Well, there comes a time in the life of all parents when they must ask themselves: how are they going to talk to their kids about sex and puberty? A defining question in parenthood, to be sure.
For my grandmother, this meant giving my mom a book on how cows reproduce. I think my mother was udderly confused (HAR! Ghost of Grandpa Alan!).
In my case, my mom pretty much core dumped everything while she was drying my hair one night. She used to blow dry my long hair in the kitchen while I sat on a small folding chair. I remember crying - it was so confusing. I think I was 12 or 13?
When my sister was around that age, my mom announced that she was really so done with all that. She told me to Go Talk to my sister. I was 20 so I figured, OK fine. Well, my sister was going to a school that was experimenting with inner city busing, so her friends Carmen and Carla had already told her everything and then some. Her questions for me had to do with gay sex and fetishes. I felt so much more educated after that talk.

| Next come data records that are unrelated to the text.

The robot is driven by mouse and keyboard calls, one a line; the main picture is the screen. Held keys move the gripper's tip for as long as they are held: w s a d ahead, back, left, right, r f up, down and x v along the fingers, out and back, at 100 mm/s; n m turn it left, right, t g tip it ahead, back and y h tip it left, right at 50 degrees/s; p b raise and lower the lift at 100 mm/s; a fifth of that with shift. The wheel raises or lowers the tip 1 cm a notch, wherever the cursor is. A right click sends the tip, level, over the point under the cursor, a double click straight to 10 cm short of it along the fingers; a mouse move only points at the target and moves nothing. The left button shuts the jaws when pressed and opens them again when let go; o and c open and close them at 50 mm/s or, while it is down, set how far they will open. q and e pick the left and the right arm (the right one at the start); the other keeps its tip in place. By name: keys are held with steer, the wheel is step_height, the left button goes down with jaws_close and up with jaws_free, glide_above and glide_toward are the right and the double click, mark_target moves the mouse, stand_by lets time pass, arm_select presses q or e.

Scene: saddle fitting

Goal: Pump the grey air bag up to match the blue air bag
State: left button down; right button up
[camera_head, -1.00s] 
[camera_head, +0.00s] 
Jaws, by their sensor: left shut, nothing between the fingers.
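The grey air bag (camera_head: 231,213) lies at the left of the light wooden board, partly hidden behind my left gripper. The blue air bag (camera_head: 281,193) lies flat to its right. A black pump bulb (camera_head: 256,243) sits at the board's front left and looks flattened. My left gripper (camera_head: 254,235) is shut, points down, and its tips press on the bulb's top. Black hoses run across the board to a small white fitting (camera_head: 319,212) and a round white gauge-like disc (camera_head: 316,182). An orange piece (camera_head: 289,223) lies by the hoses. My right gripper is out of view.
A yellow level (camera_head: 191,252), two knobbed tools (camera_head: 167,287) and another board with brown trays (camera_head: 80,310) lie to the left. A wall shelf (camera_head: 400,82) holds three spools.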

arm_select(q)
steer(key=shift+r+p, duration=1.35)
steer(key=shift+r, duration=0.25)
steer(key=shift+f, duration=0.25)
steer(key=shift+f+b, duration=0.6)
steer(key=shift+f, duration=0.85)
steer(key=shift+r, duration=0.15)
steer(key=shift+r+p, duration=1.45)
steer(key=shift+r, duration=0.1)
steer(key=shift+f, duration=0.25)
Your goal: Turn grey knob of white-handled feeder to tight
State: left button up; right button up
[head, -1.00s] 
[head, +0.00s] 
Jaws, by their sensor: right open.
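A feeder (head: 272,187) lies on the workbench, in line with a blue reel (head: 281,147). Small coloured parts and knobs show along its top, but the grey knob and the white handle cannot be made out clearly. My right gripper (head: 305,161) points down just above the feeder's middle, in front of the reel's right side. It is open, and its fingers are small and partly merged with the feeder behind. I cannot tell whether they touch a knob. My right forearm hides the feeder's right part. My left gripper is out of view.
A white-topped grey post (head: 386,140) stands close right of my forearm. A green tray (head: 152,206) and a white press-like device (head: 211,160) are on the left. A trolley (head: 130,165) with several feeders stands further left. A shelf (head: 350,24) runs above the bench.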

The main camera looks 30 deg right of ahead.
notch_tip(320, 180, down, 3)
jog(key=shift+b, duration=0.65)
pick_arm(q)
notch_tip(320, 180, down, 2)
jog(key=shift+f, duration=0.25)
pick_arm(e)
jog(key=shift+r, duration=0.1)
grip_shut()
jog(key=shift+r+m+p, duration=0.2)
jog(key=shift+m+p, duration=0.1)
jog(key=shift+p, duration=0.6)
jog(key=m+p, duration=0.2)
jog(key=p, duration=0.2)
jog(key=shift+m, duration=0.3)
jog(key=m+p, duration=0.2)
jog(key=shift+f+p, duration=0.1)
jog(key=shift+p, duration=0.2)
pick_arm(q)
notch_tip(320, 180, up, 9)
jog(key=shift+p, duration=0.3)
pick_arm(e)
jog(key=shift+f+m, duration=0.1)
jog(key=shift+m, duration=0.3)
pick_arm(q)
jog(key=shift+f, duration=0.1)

And now here I am with Sarah. I think there has not been a time when we have not at least talked about our bodies. The girls see me undressing all the time and ask lots of questions. So we were good to go with all the physical changes.
Then one day in 3rd grade, Sarah's friend was upset on the playground. Sarah asked her friend what was the matter and her friend proceeded to tell her that she had walked in on her mom and an "uncle" engaged in adult activity. So at age 8, Sarah and I had a talk about what that meant... of course she was thoroughly grossed out and declared she was never going to have sex or have a baby. It was going to be chastity and adoption for her.
I guess I figured this was coming, so I wasn't exactly unprepared for this moment (except maybe for the "uncle" part). As someone who has to study pop culture for a living, I know how early kids are exposed to images of sex and how early they hear about it on the playground from some other kid with a smarty pants older brother.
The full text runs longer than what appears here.